Un intérêt international
Outre le prestige national, les agences spatiales ont en effet les yeux braqués sur la mission Chandrayaan-3 parce qu’en cas de succès, une étape majeure dans l’exploration de la Lune sera franchie. L’Isro serait la première à envoyer un engin sur le pôle Sud. Les Israéliens et les Japonais ont essayé respectivement en 2019 et en avril dernier. En vain. Cette région est située sur la face cachée de la Lune et l’Isro y avait découvert de l’eau sous forme de glace en 2009. Mais en quelle quantité ? Et où exactement ? Répondre à ces questions est crucial pour concrétiser les ambitions de la Nasa et de la Chine de construire une base habitée sur place. Avec de l’eau, il sera en effet possible de produire de l’oxygène et du carburant comme de l’hydrogène. Pour en savoir plus, il faut envoyer un véhicule capable d’explorer une zone inhospitalière peuplée de cratères.
L’Isro s’est forgée une réputation pour sa capacité à réaliser des missions à moindre coût. Elle n’a dépensé que 70 millions d’euros pour Chandrayaan-3, une somme inférieure à la plupart des grosses productions hollywoodiennes. “Cette compétence ouvre la porte à l’exploration de la Lune avec des moyens limités”, pointe Mathieu Weiss, le représentant de l’Agence spatiale française, le Cnes, à Bangalore.

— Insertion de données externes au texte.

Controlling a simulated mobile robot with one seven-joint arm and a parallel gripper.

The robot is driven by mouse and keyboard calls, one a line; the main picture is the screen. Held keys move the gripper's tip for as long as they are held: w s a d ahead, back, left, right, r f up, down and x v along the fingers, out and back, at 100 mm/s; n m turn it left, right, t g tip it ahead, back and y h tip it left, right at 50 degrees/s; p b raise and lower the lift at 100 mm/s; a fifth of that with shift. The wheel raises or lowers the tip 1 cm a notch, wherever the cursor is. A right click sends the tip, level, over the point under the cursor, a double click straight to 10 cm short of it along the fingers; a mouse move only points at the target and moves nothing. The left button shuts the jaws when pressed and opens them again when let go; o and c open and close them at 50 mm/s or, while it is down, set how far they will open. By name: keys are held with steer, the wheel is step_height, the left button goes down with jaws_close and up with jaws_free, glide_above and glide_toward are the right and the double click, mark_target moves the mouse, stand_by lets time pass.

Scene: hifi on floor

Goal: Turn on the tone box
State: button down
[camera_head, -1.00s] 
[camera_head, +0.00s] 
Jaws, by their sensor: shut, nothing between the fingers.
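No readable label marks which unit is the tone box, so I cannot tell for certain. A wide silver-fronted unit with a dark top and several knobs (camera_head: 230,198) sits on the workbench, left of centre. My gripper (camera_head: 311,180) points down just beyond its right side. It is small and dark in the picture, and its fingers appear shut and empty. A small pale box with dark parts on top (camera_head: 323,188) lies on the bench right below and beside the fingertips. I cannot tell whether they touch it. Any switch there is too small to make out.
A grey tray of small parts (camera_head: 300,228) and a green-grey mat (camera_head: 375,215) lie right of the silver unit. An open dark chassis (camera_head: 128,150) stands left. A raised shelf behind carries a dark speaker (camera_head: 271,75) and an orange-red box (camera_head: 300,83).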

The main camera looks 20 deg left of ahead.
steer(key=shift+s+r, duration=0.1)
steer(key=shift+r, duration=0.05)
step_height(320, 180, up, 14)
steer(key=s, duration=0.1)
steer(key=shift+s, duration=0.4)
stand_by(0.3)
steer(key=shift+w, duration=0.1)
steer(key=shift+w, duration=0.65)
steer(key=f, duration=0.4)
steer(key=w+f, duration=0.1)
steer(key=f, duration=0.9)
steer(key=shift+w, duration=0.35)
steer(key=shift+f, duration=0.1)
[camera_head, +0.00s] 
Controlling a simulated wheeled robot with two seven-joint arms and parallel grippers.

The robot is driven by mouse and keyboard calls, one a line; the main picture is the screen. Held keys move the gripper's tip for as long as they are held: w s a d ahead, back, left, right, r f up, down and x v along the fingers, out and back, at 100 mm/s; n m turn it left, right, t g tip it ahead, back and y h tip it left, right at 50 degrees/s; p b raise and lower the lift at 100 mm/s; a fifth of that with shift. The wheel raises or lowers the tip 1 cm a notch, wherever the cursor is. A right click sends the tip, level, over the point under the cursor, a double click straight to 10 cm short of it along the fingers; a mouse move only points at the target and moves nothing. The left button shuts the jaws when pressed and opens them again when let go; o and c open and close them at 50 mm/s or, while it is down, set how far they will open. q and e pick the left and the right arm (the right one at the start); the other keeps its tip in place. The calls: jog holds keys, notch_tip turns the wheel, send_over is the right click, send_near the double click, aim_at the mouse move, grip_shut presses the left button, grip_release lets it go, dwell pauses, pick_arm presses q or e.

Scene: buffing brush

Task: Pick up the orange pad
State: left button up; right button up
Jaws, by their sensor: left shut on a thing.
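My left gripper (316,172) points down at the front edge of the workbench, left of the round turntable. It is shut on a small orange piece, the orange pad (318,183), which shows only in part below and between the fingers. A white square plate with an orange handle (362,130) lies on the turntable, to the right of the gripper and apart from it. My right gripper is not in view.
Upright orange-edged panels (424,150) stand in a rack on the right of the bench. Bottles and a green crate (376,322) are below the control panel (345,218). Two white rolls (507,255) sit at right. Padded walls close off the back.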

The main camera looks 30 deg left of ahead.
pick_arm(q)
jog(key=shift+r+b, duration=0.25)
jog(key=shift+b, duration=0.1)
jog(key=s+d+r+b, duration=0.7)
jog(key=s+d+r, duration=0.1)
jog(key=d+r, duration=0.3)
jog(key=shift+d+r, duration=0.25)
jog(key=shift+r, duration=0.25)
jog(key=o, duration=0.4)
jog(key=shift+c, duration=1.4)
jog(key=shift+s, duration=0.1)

Un succès permettrait à d’autres acteurs de préparer, avec l’Inde, l’envoi de rovers plus sophistiqués pour des recherches poussées. Celui qui doit débarquer mercredi ne fait que 26 kilos alors que l’engin déployé sur Mars par la Nasa en 2021 pèse 1 tonne. Il ne sera opérationnel que deux semaines. “Le Cnes a développé des sismomètres et des programmes informatiques de pilotage d’un rover. Nous avons fourni ces instruments à la Nasa quand elle a envoyé un robot sur Mars. Le problème, c’est que travailler avec l’agence spatiale américaine coûte très cher. Avec l’Isro, c’est beaucoup plus abordable. La réussite de Chandrayaan-3 nous ouvrirait des perspectives pour travailler avec les Indiens sur la Lune”, détaille Mathieu Weiss.
Des missions low cost
Tout a été pensé pour réduire les coûts au maximum. L’Isro s’est par exemple contentée de placer son module lunaire en orbite autour de la Terre en juillet. Elle a ensuite utilisé l'” effet de fronde” de la gravité terrestre pour lui faire prendre de la vitesse afin de le lancer vers la Lune. Cette manœuvre a fait durer le voyage pendant cinq semaines. Tout le contraire des Russes qui avaient lancé une fusée le 10 août et atteint l’orbite lunaire en moins de dix jours. Si cette méthode réduit le temps de trajet, elle nécessite une fusée plus puissante et davantage de carburant.
L’Isro reste discrète sur ces missions lunaires futures. Seule certitude : si elle démontre sa capacité à alunir sur le pôle Sud, elle gagnera une influence et une crédibilité considérable qui lui permettront d’accélérer les partenariats avec les acteurs du spatial. “Il y a un enjeu de fierté nationale. Si les Indiens n’ont pas les épaules pour construire une base lunaire, ils se posent en pionniers face aux Américains et aux Chinois qui veulent s’installer sur la Lune”, explique Mathieu Weiss. Et d’ajouter : “L’Inde veut aussi profiter des technologies qui devront être mises au point pour permettre à une base lunaire de fonctionner. Il faudra inventer de nouvelles méthodes de traitements des déchets qui seront applicables sur Terre, mettre au point des panneaux solaires bien plus performants que ceux utilisés aujourd’hui. ” Autant d’étapes qui, une fois franchies, donneront aux scientifiques le savoir-faire nécessaire pour espérer une colonisation de la planète Mars.